Cosa accade dopo il diploma?
L’arricchimento del percorso formativo con esperienze di lavoro consente allo studente di “toccare con mano” ciò che per molti sarà il punto di approdo una volta conseguito il titolo di studio: il mercato del lavoro. Un rapporto, quello tra “diplomati” e “lavoro”, che per la coorte di giovani monitorata dal Miur resta ancora da definire (visti gli anni che separano gli studenti dal traguardo del diploma), ma che per le classi di diplomati precedenti continua a destare qualche preoccupazione.

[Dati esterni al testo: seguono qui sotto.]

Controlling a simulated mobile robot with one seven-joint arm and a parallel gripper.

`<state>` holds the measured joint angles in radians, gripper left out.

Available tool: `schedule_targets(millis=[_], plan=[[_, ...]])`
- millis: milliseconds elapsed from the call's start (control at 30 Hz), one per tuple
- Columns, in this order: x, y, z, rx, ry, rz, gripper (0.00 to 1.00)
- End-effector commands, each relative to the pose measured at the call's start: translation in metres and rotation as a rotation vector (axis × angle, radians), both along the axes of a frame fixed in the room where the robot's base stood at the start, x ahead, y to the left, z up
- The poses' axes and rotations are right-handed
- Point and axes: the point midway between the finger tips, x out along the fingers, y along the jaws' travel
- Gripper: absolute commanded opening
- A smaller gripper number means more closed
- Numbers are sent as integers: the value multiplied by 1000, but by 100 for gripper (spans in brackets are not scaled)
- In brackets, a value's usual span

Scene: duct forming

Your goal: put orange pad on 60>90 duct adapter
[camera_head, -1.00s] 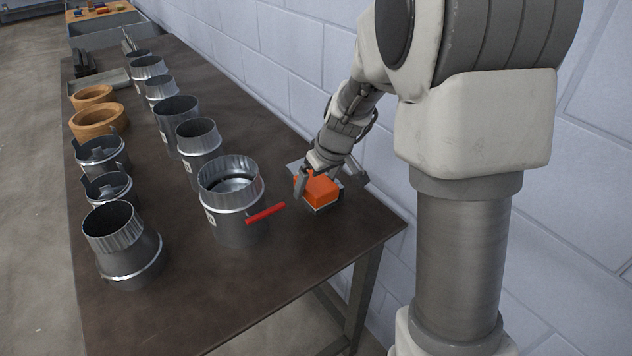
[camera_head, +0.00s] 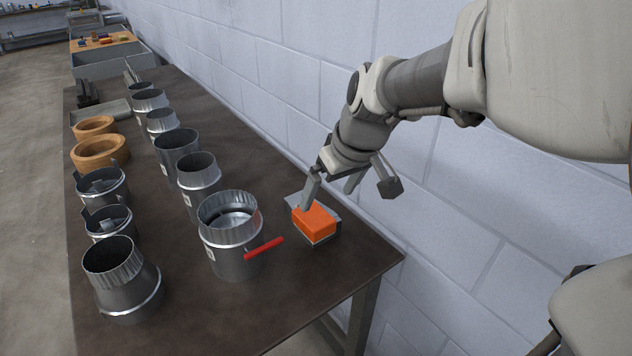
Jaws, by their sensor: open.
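My gripper (camera_head: 330,197) is open just above and behind the pad. Its left finger comes down at the pad's far left edge; I cannot tell whether it touches. The pad is not between closed fingers. Several metal duct pieces stand upright on the table. A tapered one (camera_head: 122,286), wider at its base, stands at the front left. Size labels are too small to read, so I cannot tell which piece is the 60>90 adapter.
A metal duct with a red handle (camera_head: 264,248) stands left of the pad, its handle reaching toward the tray. Two rows of ducts and wooden rings (camera_head: 100,152) run back along the dark table (camera_head: 200,320). A block wall (camera_head: 440,215) is close on the right. The front right table corner is clear.

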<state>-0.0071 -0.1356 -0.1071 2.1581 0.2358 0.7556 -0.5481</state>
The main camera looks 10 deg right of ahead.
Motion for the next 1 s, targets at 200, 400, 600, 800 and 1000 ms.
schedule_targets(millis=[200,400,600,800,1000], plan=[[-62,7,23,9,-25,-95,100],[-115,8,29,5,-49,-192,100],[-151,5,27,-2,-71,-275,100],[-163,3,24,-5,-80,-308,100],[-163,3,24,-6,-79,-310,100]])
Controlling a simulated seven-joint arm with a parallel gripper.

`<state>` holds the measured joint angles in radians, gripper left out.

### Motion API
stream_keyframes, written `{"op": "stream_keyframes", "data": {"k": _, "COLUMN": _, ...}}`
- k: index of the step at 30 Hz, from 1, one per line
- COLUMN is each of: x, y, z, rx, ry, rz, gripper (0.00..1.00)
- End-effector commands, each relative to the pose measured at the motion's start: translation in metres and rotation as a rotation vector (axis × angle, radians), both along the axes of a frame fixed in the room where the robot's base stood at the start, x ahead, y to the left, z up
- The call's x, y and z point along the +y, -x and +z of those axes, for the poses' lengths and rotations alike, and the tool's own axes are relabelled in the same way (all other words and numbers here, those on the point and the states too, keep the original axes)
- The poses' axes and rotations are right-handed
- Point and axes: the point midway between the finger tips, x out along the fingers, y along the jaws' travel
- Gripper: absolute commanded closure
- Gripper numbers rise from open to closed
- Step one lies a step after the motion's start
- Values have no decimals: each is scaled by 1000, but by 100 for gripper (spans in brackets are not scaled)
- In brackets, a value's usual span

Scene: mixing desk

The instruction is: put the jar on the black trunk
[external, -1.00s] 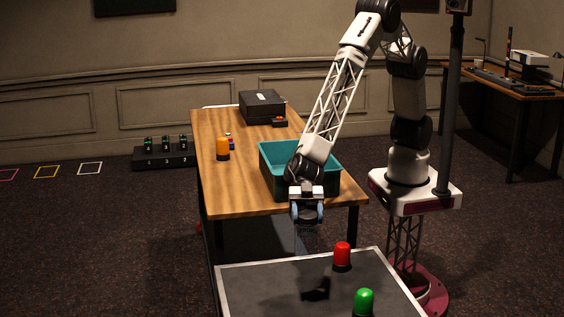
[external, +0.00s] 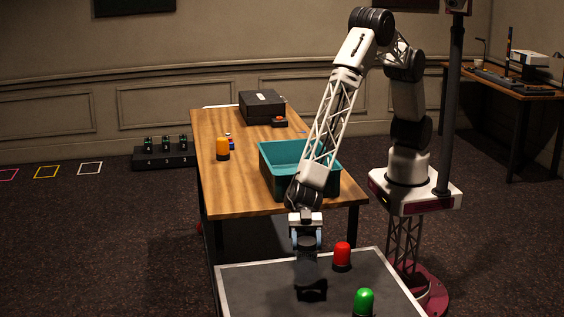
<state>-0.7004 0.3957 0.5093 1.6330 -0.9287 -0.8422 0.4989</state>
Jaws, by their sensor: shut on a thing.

Proprio di recente l’Istat ha pubblicato i primi dati relativi ai Percorsi di studio e lavoro di diplomati e laureati. Il focus sui diplomati, con titolo conseguito nel 2011, mostra aspetti positivi uniti a elementi di incertezza. Partiamo da questi ultimi. Al netto di coloro che dopo il diploma hanno scelto di continuare il proprio percorso di studi (rappresentano il 31,3% dei diplomati), l’istituto nazionale di statistica stima che nel 2015 – a 4 anni dal conseguimento del titolo – hanno trovato un lavoro 4 diplomati su 10. In dettaglio:
- il 43,5% lavora
- il 21,8% cerca un lavoro
- il 31,3% studia esclusivamente
Tra chi ha trovato un lavoro, solo 1 diplomato su 4 (25,3%) ha ottenuto un contratto a tempo indeterminato. La maggior parte dei giovani ha un’occupazione non stabile (63,2%) e sono pochi coloro che hanno intrapreso la strada del lavoro autonomo (11,5%). Le note positive arrivano dalla gratificazione per il proprio lavoro. Sebbene non sempre in linea con le competenze acquisite, molti giovani si dichiarano soddisfatti soprattutto dell’autonomia di cui godono sul lavoro e delle mansioni svolte.